## What the exercise asks
Looking through the listing, how many of its lines hold the word "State"? Answer with only the number.

Data entries
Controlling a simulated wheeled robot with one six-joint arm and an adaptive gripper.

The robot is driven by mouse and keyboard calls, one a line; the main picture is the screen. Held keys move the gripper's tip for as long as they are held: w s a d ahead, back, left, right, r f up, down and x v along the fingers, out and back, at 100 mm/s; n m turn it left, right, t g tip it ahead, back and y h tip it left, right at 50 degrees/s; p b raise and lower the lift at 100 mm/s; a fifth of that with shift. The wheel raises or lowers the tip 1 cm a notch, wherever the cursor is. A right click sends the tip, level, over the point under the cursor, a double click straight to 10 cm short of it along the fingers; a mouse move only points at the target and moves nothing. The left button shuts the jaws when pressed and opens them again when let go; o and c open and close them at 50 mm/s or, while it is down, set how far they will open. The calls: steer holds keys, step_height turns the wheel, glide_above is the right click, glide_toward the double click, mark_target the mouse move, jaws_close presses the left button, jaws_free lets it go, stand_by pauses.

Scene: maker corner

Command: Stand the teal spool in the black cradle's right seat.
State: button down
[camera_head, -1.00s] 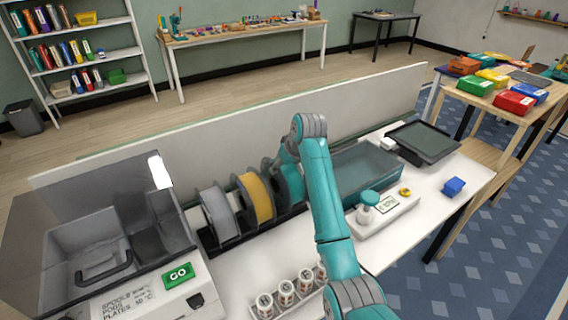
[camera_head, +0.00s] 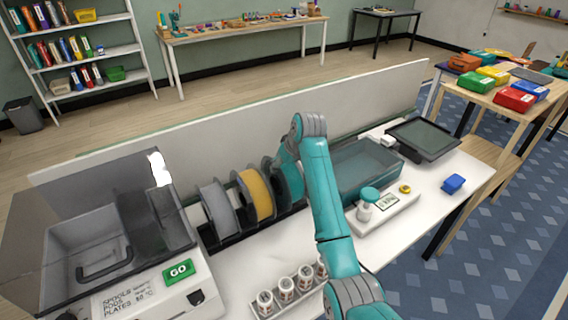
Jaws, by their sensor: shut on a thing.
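The black cradle (camera_head: 247,232) stands on the white bench and holds a grey spool (camera_head: 217,208) at its left and a yellow spool (camera_head: 256,195) in the middle. The teal spool (camera_head: 292,184) is upright at the cradle's right end, partly hidden by my arm. My gripper (camera_head: 281,164) is at the upper part of the teal spool and shut on it. The fingertips are mostly hidden. I cannot tell whether the spool's lower edge touches the seat.
A machine with a clear lid (camera_head: 95,220) stands left of the cradle. A teal-grey bin (camera_head: 368,168) is close on the right, with a scale (camera_head: 385,212) before it. A rack of small jars (camera_head: 287,290) is in front. A low panel (camera_head: 230,130) runs behind.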

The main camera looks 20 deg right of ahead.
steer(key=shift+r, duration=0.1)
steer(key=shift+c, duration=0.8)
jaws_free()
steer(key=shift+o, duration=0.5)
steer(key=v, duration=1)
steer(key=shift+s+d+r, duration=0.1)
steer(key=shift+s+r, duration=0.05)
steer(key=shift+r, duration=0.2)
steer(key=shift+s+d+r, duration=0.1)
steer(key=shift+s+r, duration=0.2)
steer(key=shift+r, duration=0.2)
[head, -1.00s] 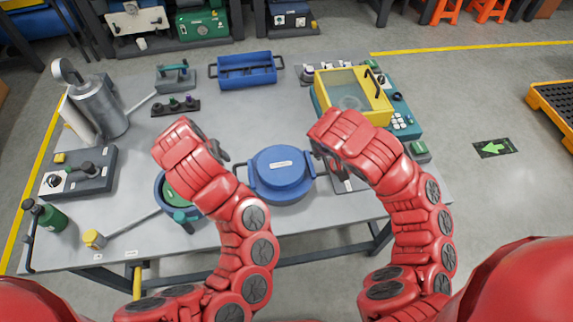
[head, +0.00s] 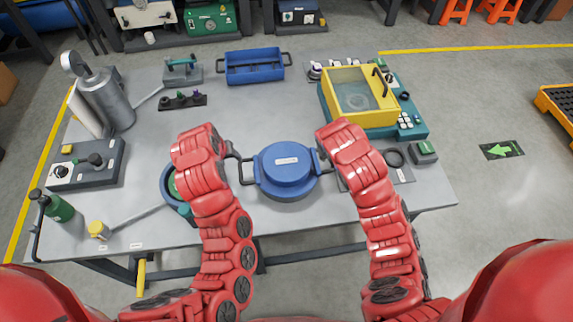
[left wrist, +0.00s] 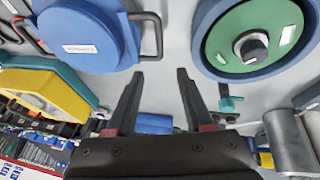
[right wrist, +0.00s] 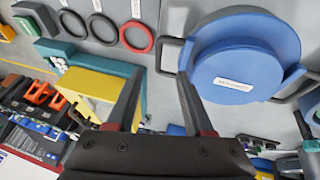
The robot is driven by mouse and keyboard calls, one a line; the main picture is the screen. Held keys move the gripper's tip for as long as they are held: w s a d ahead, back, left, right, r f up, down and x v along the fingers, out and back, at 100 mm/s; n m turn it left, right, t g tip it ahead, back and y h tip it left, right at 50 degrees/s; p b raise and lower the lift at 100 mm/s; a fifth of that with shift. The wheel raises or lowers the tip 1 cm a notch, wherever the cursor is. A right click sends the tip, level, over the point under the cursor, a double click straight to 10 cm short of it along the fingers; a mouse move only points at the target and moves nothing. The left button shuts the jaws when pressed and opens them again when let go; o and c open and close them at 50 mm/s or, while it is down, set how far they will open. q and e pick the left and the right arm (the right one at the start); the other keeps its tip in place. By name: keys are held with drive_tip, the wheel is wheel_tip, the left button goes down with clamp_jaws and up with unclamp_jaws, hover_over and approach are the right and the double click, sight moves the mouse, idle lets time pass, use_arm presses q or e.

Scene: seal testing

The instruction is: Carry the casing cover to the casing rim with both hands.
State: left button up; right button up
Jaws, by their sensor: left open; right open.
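The casing cover (head: 287,165) is a round blue lid with a white label and a handle on each side, lying on the grey bench. The casing (head: 170,188), a blue ring around a green disc, is partly hidden behind my left arm; it shows clearly in the left wrist view (left wrist: 214,22). My left gripper (left wrist: 159,74) is open and empty, near the cover's left handle (left wrist: 152,35), which lies ahead of its fingertips. My right gripper (right wrist: 159,75) is open and empty, with the cover's right handle (right wrist: 168,55) just ahead of its fingertips.
A yellow-framed box (head: 357,97) stands back right. A black ring (head: 392,158) lies right of my right gripper. A blue tray (head: 254,68) and a small rack (head: 180,101) stand behind. A grey cylinder (head: 108,98) and green bottle (head: 57,208) stand left.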

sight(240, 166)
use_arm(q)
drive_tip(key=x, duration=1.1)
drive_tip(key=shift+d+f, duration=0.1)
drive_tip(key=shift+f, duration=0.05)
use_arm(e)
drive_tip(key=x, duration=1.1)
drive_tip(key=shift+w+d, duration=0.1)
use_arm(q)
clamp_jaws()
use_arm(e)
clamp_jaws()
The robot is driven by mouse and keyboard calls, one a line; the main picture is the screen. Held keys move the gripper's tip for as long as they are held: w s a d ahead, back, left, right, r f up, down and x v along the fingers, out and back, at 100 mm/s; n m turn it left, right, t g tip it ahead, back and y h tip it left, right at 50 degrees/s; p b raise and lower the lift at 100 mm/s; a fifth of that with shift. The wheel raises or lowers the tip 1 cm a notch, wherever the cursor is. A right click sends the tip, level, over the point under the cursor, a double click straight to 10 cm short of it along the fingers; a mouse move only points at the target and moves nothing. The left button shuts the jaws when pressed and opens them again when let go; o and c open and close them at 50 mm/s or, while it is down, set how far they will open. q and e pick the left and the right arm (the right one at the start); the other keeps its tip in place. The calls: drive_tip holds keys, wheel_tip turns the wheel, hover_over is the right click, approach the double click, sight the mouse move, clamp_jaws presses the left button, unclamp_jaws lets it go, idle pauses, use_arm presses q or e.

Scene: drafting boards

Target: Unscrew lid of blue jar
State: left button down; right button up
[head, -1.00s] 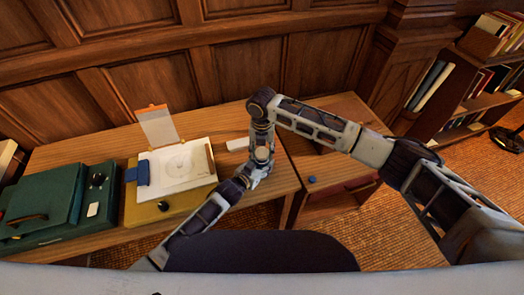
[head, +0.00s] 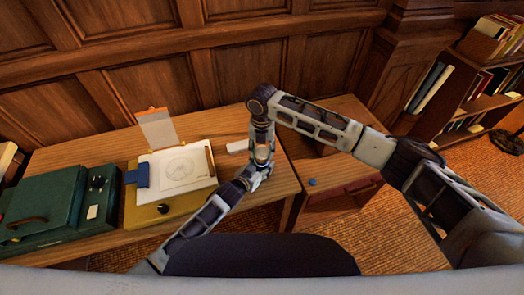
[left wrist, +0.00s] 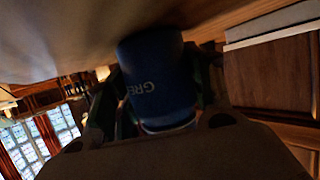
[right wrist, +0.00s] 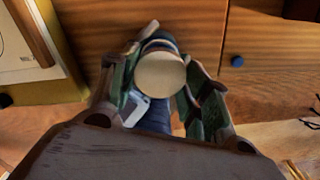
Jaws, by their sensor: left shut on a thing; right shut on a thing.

## Result of the task
3